I have also seen fantastic discussion across various groups, and Facebook has allowed me to connect with like-minded people who enjoy my distractions — Superman, Star Trek, and some of my favorite TV shows when I was kid. It’s wonderful to talk to these people, share our love and shows, and sometimes even interact with some of the celebrities.
Facebook allows me to stay connected. During the last two power outages, I got all my town news and updates through Facebook.
Whew.
All that being said, it was somewhat cathartic to purge the majority of my Facebook history and start over. There seems to be a need in our culture to maintain such a strong social media presence across as many platforms as possible. And while that is very valuable for an organization, a company, a group of any kind, it really isn’t necessary for an individual to be active on 10 different platforms unless you are a celebrity or political figure.

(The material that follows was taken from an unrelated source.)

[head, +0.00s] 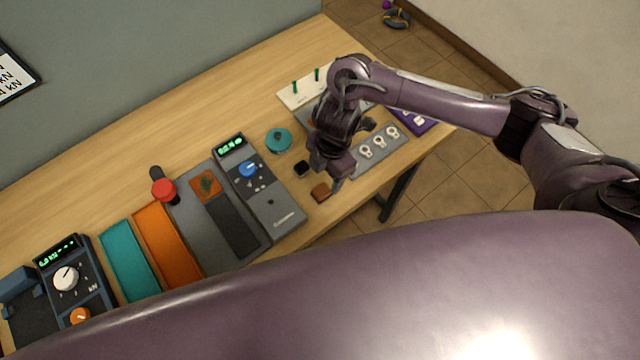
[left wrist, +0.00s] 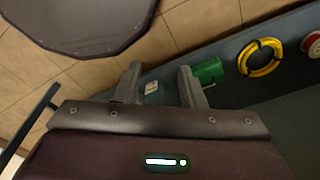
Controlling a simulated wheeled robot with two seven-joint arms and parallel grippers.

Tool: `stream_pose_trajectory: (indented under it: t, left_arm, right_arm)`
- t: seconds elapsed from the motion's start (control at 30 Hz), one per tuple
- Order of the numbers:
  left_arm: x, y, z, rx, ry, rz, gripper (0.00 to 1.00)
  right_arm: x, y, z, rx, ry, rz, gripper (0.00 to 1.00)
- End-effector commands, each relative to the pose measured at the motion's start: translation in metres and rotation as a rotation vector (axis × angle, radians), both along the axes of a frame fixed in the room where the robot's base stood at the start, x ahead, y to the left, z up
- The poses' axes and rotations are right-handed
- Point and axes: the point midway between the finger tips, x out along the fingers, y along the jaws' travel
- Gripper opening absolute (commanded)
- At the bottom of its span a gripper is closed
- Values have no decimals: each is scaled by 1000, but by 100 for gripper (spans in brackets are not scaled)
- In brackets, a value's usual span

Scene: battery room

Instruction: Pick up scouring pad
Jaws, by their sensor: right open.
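A small brown block (head: 320,193) lies on the wooden table near its front edge, right of the grey device; it may be the scouring pad, but its texture is too small to tell. My right gripper (head: 331,181) points down just above and beside this block, open, with nothing seen between its fingers. Whether it touches the block cannot be told.
A black cube (head: 302,168) and a teal round item (head: 278,140) are close left of the right gripper. A grey meter (head: 275,205) stands further left. A grey tray with white rings (head: 379,148) is to the right. Table (head: 215,105) is clear behind.

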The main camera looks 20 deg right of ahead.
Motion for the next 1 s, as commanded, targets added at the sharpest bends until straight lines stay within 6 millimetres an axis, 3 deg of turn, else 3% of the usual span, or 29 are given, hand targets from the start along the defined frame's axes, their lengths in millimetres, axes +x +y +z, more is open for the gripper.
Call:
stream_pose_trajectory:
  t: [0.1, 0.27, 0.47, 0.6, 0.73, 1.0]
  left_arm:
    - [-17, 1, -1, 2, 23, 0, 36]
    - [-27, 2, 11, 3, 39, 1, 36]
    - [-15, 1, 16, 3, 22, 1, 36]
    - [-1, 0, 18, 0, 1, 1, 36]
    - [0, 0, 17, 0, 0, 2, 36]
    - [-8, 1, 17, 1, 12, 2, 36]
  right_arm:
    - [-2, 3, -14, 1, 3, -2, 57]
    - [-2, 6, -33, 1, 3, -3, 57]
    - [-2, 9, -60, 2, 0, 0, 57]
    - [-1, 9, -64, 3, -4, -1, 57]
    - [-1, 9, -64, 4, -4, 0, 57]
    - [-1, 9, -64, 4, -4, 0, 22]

(Although to be honest, there is a specific political figure in Washington DC who I would really wish would delete his Twitter account, but I digress).
I still like Facebook a lot, and will continue to use it for all the good reasons I cited above. But I tend to keep a lot of comments to myself these days. And I have made it clear that the critiques and audits of MY social media content will no longer be accepted so graciously.
I found I got lost in the minutia, the need to check constantly, the need to post something every day. Speaking only for myself, I just don’t see the point. Your experience might be different – that’s cool with me.
I’ll see you online. But not all the time!